-- BEGIN --

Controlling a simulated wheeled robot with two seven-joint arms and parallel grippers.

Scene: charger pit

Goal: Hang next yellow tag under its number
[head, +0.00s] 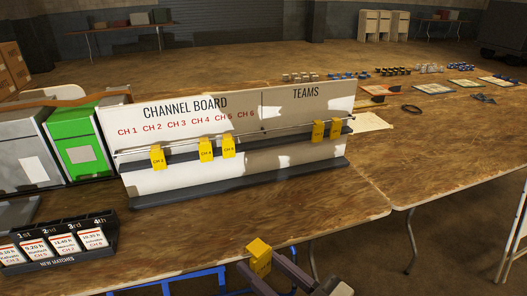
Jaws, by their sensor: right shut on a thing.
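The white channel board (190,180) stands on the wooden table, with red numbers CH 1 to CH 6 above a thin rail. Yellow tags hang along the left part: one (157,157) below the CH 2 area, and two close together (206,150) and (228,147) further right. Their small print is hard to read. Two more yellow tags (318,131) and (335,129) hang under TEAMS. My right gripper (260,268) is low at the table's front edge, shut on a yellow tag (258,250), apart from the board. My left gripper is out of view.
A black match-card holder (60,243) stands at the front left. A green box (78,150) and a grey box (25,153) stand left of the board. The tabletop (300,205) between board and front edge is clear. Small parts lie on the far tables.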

-- END --
-- BEGIN --

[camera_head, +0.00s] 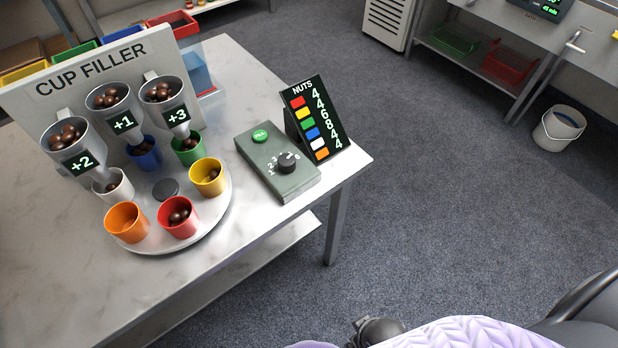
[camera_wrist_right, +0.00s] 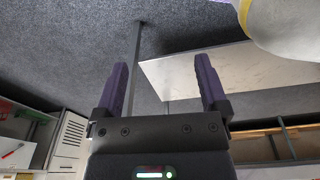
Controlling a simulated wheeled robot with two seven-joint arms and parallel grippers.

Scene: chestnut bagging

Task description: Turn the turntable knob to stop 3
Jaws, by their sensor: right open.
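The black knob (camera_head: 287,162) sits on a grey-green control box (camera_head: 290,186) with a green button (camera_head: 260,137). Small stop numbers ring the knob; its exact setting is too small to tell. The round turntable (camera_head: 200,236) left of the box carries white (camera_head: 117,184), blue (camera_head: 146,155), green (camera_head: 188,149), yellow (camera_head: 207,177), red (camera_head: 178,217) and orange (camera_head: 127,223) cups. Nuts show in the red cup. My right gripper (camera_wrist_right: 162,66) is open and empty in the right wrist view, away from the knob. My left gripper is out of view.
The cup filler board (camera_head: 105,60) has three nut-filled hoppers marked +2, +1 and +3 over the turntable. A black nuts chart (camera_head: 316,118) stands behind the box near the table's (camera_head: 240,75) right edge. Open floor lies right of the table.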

-- END --
-- BEGIN --

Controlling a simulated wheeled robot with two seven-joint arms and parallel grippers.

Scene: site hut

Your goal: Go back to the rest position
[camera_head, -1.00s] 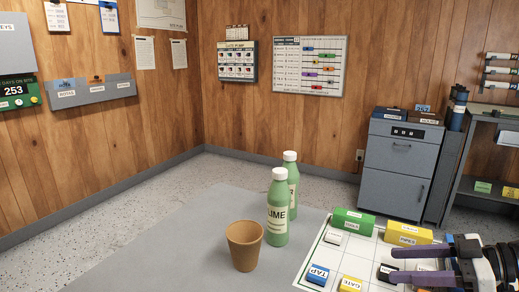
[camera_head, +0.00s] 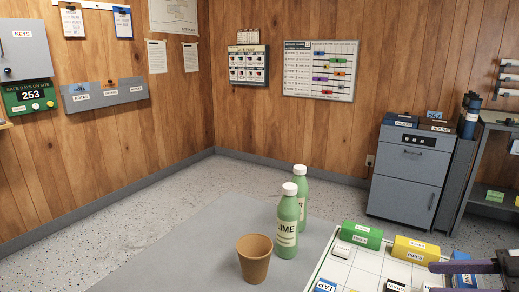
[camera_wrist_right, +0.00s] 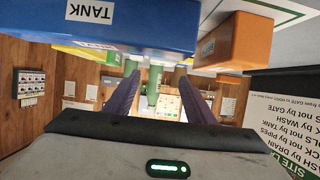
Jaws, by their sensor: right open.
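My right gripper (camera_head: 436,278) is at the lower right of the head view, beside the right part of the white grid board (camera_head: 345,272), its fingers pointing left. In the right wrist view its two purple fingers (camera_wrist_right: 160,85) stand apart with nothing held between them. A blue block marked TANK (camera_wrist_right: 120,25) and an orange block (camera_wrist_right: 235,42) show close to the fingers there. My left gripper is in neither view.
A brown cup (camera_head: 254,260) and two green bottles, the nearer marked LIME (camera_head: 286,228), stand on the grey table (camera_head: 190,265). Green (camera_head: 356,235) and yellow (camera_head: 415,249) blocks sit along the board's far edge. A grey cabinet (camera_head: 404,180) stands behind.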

-- END --

### PROBLEM DESCRIPTION
Begin at the line that has "Scene: chestnut bagging" in the entries above; stop after the line that has "Task description: Turn". Transcribe exactly those lines and no others.

### OUTPUT FOR THIS EXERCISE
Scene: chestnut bagging

Task description: Turn the turntable knob to stop 3

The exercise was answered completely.